State Theatre. (Though, I’ve also seen the “Theater” spelling.) When Newark natives talk about Main Street’s loss of old-time character, they usually cite the loss of “The State” in the late '80s as the beginning of the end. The place was closed and razed before I even got to Delaware in '91, so I never had an inkling it even existed. Okay, where was it? Just sit in Grotto’s. That’s where it was, basically adjacent to Harter Hall. The State had been an active “small town” theater for MANY decades, and was used for both films and live performances. Towards the end (the '80s), it was all about college town eclectic. Foreign films, B-movies, and most notably, the Rocky Horror Picture Show every Saturday night, for over seven years.

 

THE GAMES PEOPLE PLAY

 

Video games. The GPA killer. I don’t think anything else comes close.
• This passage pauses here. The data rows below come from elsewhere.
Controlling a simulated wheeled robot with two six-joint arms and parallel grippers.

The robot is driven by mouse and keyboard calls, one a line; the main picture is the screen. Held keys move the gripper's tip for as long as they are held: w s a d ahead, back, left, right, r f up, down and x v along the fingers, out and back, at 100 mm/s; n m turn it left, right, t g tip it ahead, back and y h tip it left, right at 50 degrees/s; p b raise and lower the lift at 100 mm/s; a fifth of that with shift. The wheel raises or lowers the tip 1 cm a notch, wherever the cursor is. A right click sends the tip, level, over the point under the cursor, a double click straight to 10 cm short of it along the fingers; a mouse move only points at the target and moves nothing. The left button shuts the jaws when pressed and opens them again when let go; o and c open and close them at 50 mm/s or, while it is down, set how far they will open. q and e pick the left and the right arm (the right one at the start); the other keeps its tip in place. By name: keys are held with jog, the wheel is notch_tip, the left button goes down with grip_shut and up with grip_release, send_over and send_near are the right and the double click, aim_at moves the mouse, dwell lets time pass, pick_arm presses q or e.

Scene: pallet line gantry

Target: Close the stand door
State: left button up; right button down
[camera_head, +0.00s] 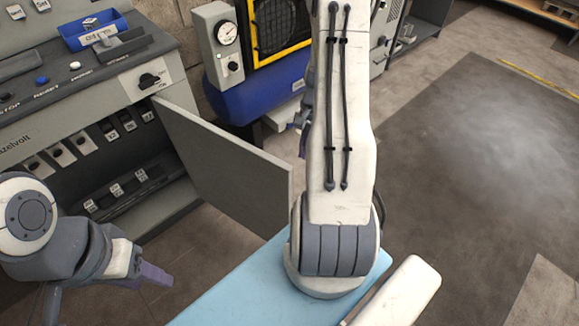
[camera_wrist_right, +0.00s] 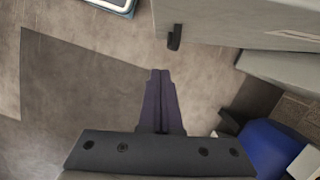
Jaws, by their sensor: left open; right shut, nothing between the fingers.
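The stand door (camera_head: 225,165) is a flat grey panel. In the head view it stands wide open, swung out from the right side of the grey control stand (camera_head: 60,125). In the right wrist view, the door (camera_wrist_right: 235,22) shows at the upper right with a small black handle (camera_wrist_right: 175,38). My right gripper (camera_wrist_right: 160,75) is shut and empty, apart from the handle and below it in that picture. In the head view my right arm mostly hides it. My left gripper (camera_head: 103,290) is open and empty at the lower left, in front of the stand.
Inside the stand are rows of switches (camera_head: 115,195). A blue bin (camera_head: 92,30) sits on top. A blue tank (camera_head: 245,97) and a gauge box (camera_head: 218,45) stand beyond the door. Open floor (camera_head: 480,140) lies to the right.

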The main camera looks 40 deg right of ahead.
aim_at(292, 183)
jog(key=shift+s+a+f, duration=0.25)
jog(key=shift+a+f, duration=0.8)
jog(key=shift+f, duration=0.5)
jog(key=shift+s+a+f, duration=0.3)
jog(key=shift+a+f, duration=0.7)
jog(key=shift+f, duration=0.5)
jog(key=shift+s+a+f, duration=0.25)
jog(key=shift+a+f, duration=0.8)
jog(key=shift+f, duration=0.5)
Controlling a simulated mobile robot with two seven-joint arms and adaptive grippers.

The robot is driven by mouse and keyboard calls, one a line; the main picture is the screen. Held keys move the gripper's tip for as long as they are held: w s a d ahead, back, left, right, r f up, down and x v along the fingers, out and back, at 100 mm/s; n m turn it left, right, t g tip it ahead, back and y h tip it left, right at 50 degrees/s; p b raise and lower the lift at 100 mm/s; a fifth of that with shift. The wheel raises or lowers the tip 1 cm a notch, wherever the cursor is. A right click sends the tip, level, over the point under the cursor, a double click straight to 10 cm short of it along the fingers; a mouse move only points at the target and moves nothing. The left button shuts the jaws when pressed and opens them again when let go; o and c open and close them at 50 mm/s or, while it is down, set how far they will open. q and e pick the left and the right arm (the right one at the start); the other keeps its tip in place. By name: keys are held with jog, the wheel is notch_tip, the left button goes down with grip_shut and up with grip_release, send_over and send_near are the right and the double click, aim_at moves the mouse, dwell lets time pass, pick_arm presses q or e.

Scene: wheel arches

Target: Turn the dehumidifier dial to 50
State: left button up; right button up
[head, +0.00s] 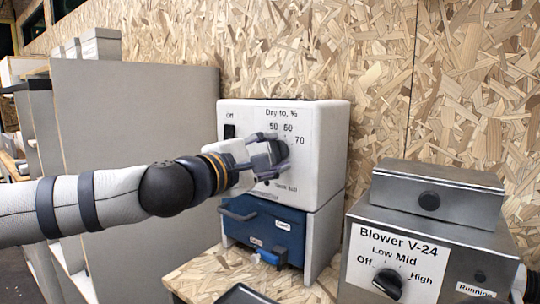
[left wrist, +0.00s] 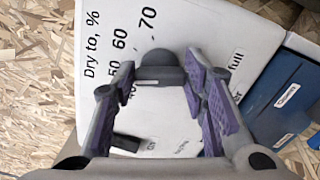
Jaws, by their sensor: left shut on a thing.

Just to set-up this progression: as a child of the '80s, the system I had first in grade school -- and that EVERY kid had, for that matter -- was the Atari 2600 (Kaboom, River Raid, Yar's Revenge), and then later on in high school it was Nintendo (Super Mario Bros, Contra, Tetris, Double Dragon).

 

The original 8-bit Nintendo was still the prominent system my freshman year in Dickinson C, though I didn't bring mine to school. A lot of guys on all four floors had Nintendo in their rooms. Popular games were Blades of Steel, Double Dribble, and Tecmo Bowl (mind you, this was before Madden became the juggernaut that it is).

 

The next generation 16-Bit consoles were starting to take over at this time, and I remember one dude setting up a TurboGrafx-16 in the Dickinson D TV lounge! Not many of you will remember or have even heard of that system…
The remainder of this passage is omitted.